Bill.com is acknowledging the compressing environment, but it’s also important to recognize that the company is not explicitly modeling a severe downturn for its FY23 guidance. Per CFO Rettig’s remarks on the Q1 earnings call:
In the near term, the macro environment appears to be increasingly challenging for businesses. We anticipate the trends we’ve observed with businesses moderating their spend will continue throughout fiscal 2023. And we expect that this will translate into lower year-over-year payment volume growth in the quarters ahead.
At the same time, in this environment, the value proposition of our platform is resonating more than ever with SMBs, and we have seen strong engagement from existing customers continued high retention and healthy new customer demand. Now more than ever, businesses need our solutions to navigate the uncertain environment, and we believe this is an opportune time for us to invest in our business. We believe we can accelerate the positive impact we’re having for SMBs globally while monitoring the external environment and proactively balancing growth and non-GAAP profitability.

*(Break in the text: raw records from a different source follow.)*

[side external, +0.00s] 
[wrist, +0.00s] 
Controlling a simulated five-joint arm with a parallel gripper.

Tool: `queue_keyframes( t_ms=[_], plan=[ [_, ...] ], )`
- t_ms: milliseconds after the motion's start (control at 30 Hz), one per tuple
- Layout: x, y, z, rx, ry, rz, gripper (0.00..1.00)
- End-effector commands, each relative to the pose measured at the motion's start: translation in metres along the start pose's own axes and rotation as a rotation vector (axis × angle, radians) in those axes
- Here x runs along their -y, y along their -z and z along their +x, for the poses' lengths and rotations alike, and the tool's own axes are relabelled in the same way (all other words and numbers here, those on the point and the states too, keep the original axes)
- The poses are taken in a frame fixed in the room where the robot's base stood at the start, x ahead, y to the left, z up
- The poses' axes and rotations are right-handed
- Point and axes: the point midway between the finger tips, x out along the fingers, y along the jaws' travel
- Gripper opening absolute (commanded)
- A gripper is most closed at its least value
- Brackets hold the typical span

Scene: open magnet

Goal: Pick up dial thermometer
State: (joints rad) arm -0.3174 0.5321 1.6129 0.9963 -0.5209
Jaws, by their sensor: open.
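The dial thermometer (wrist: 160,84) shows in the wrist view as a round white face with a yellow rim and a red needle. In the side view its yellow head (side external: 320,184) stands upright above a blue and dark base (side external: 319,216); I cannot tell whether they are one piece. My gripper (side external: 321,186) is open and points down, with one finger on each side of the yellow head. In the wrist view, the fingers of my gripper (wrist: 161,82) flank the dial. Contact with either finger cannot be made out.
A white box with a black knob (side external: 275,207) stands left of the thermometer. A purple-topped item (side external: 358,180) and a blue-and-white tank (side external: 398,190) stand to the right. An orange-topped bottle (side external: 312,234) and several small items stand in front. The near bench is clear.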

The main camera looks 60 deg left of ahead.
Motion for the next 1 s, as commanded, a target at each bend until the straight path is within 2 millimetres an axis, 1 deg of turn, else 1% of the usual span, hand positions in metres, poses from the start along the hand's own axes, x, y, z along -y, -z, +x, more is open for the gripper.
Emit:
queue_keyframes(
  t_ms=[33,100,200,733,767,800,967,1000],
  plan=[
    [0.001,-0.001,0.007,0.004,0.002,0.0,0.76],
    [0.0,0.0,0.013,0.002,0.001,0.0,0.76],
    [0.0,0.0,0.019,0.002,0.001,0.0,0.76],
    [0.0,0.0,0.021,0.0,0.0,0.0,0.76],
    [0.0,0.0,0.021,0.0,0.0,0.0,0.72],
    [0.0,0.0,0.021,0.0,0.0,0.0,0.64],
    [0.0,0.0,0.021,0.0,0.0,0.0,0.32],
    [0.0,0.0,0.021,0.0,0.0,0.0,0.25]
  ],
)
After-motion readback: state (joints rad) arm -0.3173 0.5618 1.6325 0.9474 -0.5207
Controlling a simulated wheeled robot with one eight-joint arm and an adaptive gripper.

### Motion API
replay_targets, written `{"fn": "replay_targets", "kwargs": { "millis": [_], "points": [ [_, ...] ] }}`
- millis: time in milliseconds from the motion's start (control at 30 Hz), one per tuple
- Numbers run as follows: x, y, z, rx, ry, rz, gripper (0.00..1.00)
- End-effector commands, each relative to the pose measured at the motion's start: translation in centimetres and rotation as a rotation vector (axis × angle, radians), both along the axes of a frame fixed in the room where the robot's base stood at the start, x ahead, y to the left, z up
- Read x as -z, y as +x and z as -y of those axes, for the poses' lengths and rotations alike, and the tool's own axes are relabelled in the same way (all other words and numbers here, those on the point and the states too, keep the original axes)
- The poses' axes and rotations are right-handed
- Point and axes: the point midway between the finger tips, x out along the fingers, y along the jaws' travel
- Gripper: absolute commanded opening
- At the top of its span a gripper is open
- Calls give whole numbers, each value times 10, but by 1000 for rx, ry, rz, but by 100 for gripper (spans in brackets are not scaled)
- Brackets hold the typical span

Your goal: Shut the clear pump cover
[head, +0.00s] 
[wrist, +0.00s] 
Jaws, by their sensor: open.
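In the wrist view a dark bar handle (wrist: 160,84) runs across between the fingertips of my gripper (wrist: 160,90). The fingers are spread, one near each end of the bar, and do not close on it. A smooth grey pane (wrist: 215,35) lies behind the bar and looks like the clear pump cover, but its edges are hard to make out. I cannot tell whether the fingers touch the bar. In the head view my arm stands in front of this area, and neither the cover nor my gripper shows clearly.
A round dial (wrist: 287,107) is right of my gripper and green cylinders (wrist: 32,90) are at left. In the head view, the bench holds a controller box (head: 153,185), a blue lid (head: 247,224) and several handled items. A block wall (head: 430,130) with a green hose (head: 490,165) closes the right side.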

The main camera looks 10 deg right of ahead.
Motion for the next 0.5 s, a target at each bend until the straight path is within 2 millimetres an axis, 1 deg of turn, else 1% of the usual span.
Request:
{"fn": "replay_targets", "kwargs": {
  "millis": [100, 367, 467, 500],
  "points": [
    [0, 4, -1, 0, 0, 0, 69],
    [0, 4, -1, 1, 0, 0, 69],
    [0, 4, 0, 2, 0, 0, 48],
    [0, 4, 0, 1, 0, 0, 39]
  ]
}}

Now turning to our outlook. A couple of notes up front. First, our outlook does not assume a severe economic downturn.”
On the profitability side, we like the fact that Bill.com is generating $9.1 million of positive pro forma operating income in the quarter, representing a 4% pro forma operating margin – versus an operating loss of the same magnitude in the year-ago Q1 . A two-point increase in pro forma gross margins to a sky-high 86% was the key driver here, helped by economies of scale, a favorable revenue mix, and the “free” contribution from higher float revenue.
In my view, Bill.com is quickly approaching a buy point. Be mindful of the deteriorating macroeconomy which may have an outsized impact on Bill.com, but if you’re more long-term oriented, I think buying Bill.com at a sub-double digit forward revenue multiple is a smart buy-and- hold play.